If that brief introduction has not caught your fancy, then read no further because what comes next is more than you’ll find in any snuff film. “They hoped (the dealers) … would cut off there cocks and stuff it in they stupid tourist mouths …” What kind of person dreams of self-inflicted violence, or of a morbid suicide? About halfway into the book I started to laugh at the whole thing. Can you imagine anyone writing: “we wanna Buy a kilo of cokeaine and could we pay with our platinum credit cards … The Mexican drug dealer says: No, Cash Only.” Of course a couple of gringos can’t buy drugs with credit cards, but the story goes a step further when they then ask the drug dealer to murder them, and he agrees.
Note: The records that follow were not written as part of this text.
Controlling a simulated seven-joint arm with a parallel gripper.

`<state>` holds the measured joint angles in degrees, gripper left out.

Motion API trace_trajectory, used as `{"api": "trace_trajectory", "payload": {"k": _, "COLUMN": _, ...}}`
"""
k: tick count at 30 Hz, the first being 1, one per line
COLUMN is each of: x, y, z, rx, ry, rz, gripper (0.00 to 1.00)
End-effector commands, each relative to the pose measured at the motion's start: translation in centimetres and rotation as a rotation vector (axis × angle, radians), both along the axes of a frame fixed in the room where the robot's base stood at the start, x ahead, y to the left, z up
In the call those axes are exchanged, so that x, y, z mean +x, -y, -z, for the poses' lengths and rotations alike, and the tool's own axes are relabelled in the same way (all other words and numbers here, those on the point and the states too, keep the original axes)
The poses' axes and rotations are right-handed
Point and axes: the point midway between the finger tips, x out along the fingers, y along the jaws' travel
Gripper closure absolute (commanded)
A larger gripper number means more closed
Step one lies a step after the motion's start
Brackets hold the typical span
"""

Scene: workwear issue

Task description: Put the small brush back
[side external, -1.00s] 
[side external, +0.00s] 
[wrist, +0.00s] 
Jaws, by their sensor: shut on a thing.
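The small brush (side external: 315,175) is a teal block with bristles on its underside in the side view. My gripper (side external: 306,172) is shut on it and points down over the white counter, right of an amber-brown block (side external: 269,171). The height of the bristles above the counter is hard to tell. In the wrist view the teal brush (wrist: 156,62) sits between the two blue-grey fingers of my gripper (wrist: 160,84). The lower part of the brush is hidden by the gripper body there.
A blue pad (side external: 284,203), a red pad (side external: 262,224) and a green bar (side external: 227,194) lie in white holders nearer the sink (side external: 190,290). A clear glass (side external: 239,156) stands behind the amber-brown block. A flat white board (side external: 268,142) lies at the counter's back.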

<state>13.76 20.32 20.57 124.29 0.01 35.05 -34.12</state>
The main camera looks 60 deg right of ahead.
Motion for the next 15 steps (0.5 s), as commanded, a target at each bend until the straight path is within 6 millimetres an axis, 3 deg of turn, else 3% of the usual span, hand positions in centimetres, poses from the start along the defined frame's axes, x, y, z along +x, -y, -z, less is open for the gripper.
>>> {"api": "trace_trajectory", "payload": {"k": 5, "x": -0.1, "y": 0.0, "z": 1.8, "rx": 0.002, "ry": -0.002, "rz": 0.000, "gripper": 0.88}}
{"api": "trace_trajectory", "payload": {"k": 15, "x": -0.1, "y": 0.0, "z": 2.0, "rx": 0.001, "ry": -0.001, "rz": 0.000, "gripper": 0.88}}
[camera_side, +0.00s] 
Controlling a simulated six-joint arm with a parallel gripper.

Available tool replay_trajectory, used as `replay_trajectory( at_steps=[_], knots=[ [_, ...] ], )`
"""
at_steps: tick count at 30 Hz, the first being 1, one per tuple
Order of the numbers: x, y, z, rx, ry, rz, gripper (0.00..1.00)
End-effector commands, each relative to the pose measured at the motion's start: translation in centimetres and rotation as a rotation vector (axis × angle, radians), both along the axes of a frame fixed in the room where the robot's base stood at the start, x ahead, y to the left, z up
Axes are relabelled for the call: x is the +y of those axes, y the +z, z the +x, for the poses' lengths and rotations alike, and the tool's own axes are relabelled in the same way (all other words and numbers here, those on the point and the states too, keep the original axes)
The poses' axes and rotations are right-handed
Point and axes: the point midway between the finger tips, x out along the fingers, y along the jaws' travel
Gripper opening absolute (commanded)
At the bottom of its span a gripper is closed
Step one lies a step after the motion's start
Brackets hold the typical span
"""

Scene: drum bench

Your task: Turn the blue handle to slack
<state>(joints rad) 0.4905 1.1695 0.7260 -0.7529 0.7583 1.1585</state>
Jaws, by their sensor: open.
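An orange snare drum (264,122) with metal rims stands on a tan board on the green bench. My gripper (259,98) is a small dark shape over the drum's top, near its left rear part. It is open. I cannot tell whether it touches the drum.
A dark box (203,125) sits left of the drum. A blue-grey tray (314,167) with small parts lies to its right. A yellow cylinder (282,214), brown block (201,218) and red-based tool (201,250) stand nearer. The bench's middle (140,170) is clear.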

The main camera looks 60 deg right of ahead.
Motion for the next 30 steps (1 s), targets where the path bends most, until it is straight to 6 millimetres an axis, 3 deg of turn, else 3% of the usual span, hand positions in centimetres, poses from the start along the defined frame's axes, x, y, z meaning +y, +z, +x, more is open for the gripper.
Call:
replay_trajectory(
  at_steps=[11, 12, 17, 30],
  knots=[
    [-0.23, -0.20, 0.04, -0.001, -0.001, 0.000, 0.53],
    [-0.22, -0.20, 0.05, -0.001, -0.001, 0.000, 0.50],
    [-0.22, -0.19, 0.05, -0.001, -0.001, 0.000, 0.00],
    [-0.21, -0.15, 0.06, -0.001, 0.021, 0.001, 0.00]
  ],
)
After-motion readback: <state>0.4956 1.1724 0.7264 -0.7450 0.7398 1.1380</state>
The couple carefully prepares a list of how they want to die: “1- Cut off our dicks and put them in each others mouths, 2- Cut out the eyes and leave them on the bed, 3- Put a broken coke bottle up Omar’s ass, … 8- Put the cut off arm of Omar up Bjarne’s ass … 14- Put the bodies displayed on the king size bed and take photos while taking the credit cards and money. Phone Alarma!, laugh. Feel overwhelmed, write a poem.”

 

Does this sound like the kind of book that would appeal to you? If so, grab a copy at the Karma bookstore, where Mr. Melgaard currently has an exhibition of his book-related art, because there’s a lot more to it. If not, don’t read another Melgaard book—and you probably shouldn’t bother with his art, either.

 

Artists have long used shock tactics to create dialogue, start a polemic or encourage social or political change. I usually don’t care for such political art, because it’s usually too literal. It often ends up feeling overly deliberate, self-conscious and produced. Is Mr. Melgaard using this book to teach us a lesson about violence just across the border? Or educate us about homophobia in Latin America? I don’t think he’s doing either. He has gone further than pedagogy, assaulting us on every level, with sex, violence, drugs and murder.

 

But after I’d had my good long laugh, I wondered whether mere provocation is enough. After all, shock for shock’s sake is a total waste. Mel Gibson’s film The Passion of the Christ was one of America’s most shocking and horrific blockbusters. It was filled with hatred and anti-Semitism, and it ended with gruesome torture (the complete nail-by-nail crucifixion scene) and, unfortunately, it was a box office hit, one that didn’t teach us anything (other than, unintentionally, something very disturbing) about our own society. I see no redeeming quality in the film or in the loathsome Mr. Gibson, who succeeded only in marketing hate. If in turn Mr. Melgaard, who coincidentally bears some resemblance to Mr. Gibson, doesn’t provide us with any answers, then is he, too, merely producing senseless shock for shock’s sake, selling us a snuff story marketed as art? At least Mr. Gibson made himself millions selling hatred, whereas Alarma! BOYFRIENDS is unlikely to be a money maker. In fact, it’ll top the worst-seller list for sure!

 

I asked Mr. Melgaard whether his inability to provide his readers with any answers or solutions to the dilemma of senseless violence and hate meant that his book was irresponsible, merely a sensationalist novella, and a failed one at that. He convincingly answered that in his mind it is not art’s role to provide answers. “That’s not what it’s about,” he told me. “It’s a comedy.” He’s right: good art may provoke emotional or intellectual reactions, but if it’s didactic or moralistic, it falls flat and fails.

 

Art is in questions—it is never to be found in predetermined conclusions—and this novella will leave you with a lot of questions, some of them about art itself, and the systems through which it is bought, sold and exhibited. Near the end of the book, Bjarne and Omar decide to have their double-murder videotaped, so that they can turn it into an artwork. But the older one wonders: “Where will we show it if we are dead, [then] the young one says: … so many places in New York show dead art anyway so why not do it all the way.” You won’t find many answers in Alarma! BOYFRIENDS, but there is a lot of truth in this dark tragicomedy. Read it—at your own risk.